The problem with Brady is that his injury history is a major problem and Preston will ultimately need to manage him carefully.
So far though, Brady has has been an ever-present in the lineup, starting all eight of North End’s Championship fixtures to date.
The numbers look pretty good; Brady has racked up 17 key passes this season, with only eight players in the Championship notching more.
Yet whilst Brady offers a creative outlet, North End are maybe relying on him a little too much at this stage.
Firstly, Brady sends in cross after cross for Preston.

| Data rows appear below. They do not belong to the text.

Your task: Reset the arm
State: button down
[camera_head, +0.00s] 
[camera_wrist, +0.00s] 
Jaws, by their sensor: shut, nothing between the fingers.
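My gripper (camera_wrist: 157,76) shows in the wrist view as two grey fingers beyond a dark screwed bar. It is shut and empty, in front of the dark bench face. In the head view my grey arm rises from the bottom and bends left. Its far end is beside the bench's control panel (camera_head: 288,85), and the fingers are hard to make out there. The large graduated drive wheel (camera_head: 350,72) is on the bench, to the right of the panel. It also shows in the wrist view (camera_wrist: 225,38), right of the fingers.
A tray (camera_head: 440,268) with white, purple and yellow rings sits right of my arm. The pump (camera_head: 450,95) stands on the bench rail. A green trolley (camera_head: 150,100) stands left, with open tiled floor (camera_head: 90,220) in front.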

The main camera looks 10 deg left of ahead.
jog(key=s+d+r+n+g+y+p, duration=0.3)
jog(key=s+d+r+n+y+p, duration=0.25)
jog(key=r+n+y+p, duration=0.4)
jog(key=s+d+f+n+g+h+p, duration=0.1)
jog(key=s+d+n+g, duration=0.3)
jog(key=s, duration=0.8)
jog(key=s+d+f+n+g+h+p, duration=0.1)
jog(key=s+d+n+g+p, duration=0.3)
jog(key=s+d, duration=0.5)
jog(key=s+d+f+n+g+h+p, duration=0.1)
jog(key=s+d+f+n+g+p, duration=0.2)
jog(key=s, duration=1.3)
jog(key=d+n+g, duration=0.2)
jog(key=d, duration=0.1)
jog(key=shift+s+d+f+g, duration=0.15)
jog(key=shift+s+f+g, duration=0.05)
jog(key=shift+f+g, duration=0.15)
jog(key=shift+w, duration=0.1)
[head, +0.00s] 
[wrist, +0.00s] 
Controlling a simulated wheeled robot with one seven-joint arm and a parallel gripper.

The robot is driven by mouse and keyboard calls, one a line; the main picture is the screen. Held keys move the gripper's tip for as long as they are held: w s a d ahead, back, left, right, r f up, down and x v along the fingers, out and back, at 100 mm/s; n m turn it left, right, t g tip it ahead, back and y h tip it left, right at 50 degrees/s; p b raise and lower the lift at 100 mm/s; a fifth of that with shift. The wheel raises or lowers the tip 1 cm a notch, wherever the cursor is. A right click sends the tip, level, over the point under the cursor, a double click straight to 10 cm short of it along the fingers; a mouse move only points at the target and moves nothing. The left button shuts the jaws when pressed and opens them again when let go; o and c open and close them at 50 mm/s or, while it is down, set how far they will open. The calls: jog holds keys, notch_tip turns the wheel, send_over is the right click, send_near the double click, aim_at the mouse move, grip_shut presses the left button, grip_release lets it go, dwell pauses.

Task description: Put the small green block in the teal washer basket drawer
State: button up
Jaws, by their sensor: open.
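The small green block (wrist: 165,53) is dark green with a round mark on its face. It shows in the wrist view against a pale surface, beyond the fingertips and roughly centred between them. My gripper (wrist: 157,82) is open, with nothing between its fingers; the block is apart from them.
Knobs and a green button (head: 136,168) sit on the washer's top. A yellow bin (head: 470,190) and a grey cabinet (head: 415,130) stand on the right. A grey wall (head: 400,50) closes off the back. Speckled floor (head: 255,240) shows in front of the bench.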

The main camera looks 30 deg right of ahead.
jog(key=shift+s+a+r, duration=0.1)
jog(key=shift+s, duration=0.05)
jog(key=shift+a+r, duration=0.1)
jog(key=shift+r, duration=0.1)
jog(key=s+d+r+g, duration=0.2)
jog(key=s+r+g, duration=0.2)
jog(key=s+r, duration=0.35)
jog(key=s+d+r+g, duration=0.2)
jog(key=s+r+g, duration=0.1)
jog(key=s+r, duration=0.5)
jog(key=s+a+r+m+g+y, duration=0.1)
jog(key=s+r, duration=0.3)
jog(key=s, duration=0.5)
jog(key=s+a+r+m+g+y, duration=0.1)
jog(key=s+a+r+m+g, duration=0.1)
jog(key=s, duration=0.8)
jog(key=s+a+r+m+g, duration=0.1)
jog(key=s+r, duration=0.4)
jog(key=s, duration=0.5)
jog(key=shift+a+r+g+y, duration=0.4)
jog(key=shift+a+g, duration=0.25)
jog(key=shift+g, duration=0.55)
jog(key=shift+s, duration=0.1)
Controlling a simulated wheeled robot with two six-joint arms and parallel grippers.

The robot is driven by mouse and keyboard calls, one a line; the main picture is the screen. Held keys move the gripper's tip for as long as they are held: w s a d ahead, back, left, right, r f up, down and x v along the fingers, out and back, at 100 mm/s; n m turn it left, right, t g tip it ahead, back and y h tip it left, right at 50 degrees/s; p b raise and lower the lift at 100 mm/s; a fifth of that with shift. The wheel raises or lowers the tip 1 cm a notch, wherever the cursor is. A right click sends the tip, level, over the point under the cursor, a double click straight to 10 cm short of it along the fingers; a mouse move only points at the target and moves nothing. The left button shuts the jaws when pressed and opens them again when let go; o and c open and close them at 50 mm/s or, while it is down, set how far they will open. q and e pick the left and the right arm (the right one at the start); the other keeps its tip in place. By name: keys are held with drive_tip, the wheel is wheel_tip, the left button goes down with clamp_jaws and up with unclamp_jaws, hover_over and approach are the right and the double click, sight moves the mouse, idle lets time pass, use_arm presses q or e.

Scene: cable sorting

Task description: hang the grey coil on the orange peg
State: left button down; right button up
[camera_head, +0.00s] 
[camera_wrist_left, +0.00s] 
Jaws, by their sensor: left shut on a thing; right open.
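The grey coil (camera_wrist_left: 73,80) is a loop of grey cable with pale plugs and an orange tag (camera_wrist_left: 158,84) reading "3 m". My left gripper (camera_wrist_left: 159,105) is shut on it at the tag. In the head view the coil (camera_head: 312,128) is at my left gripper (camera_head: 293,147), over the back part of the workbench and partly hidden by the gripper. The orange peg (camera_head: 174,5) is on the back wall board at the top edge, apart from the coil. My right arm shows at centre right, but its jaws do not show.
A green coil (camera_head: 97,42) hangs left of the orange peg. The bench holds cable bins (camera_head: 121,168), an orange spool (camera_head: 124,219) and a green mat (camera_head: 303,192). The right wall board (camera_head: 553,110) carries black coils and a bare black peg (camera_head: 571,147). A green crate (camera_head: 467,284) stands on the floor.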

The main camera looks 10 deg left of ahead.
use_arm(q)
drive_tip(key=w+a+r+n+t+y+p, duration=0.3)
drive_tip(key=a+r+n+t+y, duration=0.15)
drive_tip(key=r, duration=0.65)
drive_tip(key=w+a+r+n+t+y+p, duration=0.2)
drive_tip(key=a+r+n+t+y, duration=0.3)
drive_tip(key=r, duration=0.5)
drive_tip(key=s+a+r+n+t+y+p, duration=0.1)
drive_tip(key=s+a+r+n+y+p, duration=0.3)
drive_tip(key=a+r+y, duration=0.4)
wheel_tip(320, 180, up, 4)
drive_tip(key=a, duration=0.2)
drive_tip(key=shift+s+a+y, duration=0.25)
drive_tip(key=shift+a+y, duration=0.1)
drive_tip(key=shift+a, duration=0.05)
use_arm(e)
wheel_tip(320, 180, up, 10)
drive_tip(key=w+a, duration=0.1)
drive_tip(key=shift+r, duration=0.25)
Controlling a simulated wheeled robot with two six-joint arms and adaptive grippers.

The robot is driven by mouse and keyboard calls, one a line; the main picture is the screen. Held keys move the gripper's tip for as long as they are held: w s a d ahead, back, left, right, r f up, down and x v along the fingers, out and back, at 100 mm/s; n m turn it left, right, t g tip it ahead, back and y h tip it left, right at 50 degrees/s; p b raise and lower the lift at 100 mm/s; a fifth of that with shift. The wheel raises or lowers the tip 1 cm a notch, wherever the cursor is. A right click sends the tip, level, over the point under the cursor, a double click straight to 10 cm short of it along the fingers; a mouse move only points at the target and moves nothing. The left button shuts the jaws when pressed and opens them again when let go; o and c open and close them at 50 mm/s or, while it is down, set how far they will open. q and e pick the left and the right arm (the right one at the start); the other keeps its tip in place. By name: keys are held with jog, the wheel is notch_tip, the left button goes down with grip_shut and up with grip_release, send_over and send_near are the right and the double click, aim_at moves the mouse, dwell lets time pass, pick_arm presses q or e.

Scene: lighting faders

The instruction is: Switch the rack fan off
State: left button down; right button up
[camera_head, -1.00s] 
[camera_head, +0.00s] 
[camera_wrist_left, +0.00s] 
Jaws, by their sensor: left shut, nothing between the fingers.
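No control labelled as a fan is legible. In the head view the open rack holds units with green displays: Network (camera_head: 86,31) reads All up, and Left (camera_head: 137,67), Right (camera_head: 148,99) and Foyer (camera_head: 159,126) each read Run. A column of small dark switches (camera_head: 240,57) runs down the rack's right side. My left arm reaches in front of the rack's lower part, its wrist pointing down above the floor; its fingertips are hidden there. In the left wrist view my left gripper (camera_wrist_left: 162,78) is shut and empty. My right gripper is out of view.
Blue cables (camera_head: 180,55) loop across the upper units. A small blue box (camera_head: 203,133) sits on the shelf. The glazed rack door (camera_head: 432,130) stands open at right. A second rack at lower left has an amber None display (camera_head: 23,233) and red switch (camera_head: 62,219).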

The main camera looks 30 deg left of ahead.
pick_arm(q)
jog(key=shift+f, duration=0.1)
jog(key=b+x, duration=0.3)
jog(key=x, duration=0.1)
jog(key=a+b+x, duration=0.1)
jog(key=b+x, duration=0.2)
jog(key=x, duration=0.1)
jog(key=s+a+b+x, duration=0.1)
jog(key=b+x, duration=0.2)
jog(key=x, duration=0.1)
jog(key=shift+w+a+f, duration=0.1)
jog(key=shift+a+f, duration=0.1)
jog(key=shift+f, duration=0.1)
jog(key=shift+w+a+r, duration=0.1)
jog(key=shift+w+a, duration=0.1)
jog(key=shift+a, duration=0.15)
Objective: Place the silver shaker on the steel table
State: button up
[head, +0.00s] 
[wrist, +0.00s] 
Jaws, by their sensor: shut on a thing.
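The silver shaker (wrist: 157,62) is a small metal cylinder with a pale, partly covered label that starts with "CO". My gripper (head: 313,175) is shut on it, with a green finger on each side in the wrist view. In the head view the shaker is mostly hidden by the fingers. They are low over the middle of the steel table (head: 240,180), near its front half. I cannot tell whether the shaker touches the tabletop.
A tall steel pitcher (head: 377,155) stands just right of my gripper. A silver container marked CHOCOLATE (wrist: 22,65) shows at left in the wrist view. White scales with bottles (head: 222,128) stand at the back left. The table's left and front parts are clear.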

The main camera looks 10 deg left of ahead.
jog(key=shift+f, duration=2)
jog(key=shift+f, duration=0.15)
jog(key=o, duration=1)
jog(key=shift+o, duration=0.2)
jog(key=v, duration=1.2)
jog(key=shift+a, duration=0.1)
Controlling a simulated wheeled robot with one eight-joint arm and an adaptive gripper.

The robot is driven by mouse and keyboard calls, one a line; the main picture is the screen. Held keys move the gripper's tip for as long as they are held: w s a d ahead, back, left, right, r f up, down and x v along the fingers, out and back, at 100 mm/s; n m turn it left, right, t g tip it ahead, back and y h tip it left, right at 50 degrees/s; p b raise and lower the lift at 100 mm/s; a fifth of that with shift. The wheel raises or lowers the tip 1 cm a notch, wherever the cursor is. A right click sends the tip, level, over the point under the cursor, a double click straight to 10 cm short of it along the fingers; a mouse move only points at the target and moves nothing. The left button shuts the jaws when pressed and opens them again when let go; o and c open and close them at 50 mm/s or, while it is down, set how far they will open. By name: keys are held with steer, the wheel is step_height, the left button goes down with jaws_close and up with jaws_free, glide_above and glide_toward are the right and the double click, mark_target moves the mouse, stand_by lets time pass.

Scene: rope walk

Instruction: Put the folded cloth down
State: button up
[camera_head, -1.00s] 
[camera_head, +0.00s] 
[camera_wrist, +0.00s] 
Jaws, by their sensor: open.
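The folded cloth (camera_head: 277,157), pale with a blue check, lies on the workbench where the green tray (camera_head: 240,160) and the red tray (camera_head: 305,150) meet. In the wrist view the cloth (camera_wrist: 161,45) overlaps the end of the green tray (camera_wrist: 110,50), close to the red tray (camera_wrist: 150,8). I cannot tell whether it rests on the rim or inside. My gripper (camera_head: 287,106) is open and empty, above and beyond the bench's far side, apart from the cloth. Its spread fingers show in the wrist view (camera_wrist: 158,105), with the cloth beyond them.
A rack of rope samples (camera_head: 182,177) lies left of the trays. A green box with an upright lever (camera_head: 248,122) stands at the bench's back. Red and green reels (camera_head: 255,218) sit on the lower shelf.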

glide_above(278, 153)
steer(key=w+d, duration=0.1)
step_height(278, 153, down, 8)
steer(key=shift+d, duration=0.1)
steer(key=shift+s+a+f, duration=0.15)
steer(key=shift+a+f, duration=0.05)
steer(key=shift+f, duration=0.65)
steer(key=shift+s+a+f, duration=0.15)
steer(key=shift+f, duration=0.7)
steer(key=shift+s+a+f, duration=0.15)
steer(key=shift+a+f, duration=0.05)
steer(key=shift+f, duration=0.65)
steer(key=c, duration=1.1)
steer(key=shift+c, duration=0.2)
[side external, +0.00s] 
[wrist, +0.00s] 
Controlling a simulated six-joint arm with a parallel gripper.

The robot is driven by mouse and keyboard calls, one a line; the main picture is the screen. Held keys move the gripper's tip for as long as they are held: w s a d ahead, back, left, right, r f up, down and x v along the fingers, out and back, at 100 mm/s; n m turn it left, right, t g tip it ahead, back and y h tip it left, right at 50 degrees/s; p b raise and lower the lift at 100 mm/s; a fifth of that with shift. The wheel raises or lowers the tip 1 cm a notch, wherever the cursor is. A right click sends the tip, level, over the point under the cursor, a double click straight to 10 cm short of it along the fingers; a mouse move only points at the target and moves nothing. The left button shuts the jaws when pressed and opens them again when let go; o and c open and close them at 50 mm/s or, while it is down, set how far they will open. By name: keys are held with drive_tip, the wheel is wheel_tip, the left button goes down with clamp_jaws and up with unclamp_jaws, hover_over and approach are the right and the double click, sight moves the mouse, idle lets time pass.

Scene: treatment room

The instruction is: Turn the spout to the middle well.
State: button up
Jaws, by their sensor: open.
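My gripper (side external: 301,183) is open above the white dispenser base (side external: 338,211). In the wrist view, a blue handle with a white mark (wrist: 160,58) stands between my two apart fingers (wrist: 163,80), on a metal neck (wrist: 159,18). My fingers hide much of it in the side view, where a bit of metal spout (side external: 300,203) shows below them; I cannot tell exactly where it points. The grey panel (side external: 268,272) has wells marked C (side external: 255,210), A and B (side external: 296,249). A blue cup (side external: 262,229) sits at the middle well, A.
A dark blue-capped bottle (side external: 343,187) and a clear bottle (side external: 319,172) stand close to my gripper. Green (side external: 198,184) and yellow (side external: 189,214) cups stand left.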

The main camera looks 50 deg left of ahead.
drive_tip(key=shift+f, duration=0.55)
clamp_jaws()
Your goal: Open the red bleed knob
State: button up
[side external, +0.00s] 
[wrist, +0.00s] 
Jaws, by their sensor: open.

So far, only one has resulted in a goal, with Brad Potts scoring an acrobatic goal against Luton Town in August.
We see Brady crossing from deep but Preston don’t really have an aerial threat in the final third.
Emil Riis may stand at 6ft 3in tall but has remarkably never scored a header for North End.
Troy Parrott has been starting regularly but he isn’t an aerial presence either, and whilst Ched Evans offers the most physical presence, he isn’t particularly dominant in the air.
Brady’s crosses would be ideal for a real target man, but Preston don’t have one right now, so his deliveries fell like they’re going to waste.
Whilst Fernandez can hit the byline, Brady tends to cross from deep, making North End a little predictable at times.
That’s what we saw against Birmingham City on Saturday too, even more so when Brady was used as a right wing back.
Brady has been touted as a makeshift solution at right wing back but it meant him cutting back onto his left foot to deliver from deep, which was all too easy to defend.
Everything seems to go through Brady, and he certainly has the quality to create, but North End are lacking balance.
Brad Potts is a workhorse at right wing back but North End struggle to build attacks down that side, especially at home, with the impetus is on Preston to break down teams.
WhoScored note that only 30% of Preston’s touches at home have come down the right side, with a staggering 44% down the left.
Potts has done a great job at right wing back but not signing a natural, expansive option down that flank this summer feels like a massive failure.
Brady is vital to North End but without attacking balance down the right or a striker who can get on the end of his crosses, Preston’s goalscoring struggles may well continue.